There are also a few questions to put to the BISE community related to software:

  • Should software reported in BISE papers be publically available?

  • When is the use of proprietary software acceptable?

  • Should authors with an industrial background be treated differently?

  • How can the availability of software be ensured over a longer period?

  • How long should software be available?
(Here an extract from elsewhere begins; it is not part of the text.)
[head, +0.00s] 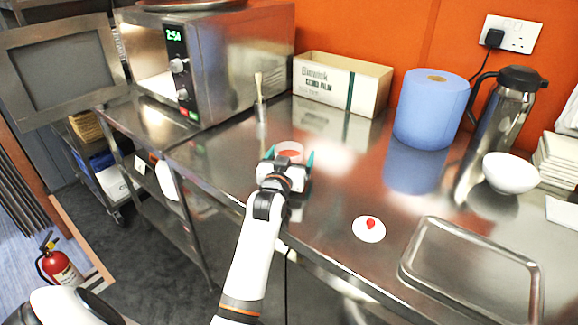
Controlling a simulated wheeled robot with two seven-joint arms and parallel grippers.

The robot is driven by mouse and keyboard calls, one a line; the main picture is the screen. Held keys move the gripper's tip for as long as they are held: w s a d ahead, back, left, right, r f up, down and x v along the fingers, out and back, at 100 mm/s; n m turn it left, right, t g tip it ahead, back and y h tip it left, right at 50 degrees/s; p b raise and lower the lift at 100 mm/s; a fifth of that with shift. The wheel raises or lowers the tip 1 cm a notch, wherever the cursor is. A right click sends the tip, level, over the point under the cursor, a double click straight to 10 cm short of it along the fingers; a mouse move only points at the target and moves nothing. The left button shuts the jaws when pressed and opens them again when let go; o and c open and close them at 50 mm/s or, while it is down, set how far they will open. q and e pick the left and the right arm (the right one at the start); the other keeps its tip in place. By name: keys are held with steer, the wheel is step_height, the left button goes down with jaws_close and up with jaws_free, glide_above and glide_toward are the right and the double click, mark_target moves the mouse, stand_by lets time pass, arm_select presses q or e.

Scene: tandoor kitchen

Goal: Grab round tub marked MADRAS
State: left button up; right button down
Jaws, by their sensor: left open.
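A small round tub (290,146) with a pale rim and a reddish tint stands on the steel counter, at the middle of the head view. Its lower part is hidden by my left gripper (289,157), and no marking on it can be read. My left gripper is open, with one teal fingertip showing on each side of the tub. I cannot tell whether the fingers touch it. My right gripper is not in view.
A cream box (340,85), blue paper roll (431,112), steel flask (503,110) and white bowl (511,173) stand behind and right. A white disc with a red top (369,228) and steel tray (408,276) lie nearer. A brush holder (261,115) stands by the open oven (215,65).

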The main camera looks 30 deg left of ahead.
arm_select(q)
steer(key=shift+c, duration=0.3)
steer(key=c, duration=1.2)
Providing open software is easier said than done. Rapid technological advances make it difficult to maintain software just for the purpose of reproducibility. Some journals have introduced new policies and they publish reproducibility articles (Wolke et al. 2016). Such articles include a validation by reviewers; they also provide access to the source code in a repository and possibly a virtual machine. This makes it possible for readers to reproduce the results of a system-oriented paper with the respective experiments at relatively low cost.

6 Final Remarks

This editorial aims to trigger a discussion on “open research” in the BISE community. Open research relates to open access of publications and novel ways of reviewing. It also refers to opening up the artifacts (data and software) publications build upon. Scientific journals exist since the 17th century. However, due to the digitization of science, the “rules of the game” are changing rapidly. For example, reproducibility is a key concern and new possibilities in our digital society should be exploited to facilitate this. We should reward authors who share data and software. It is probably too early to make this mandatory for all BISE papers, but a trend towards more “openness” is inevitable and also highly desirable. Sharing artifacts and providing transparency will help us to advance science faster.

We hope that our thoughts will facilitate the further development of BISE and trigger discussions within the community regarding open research.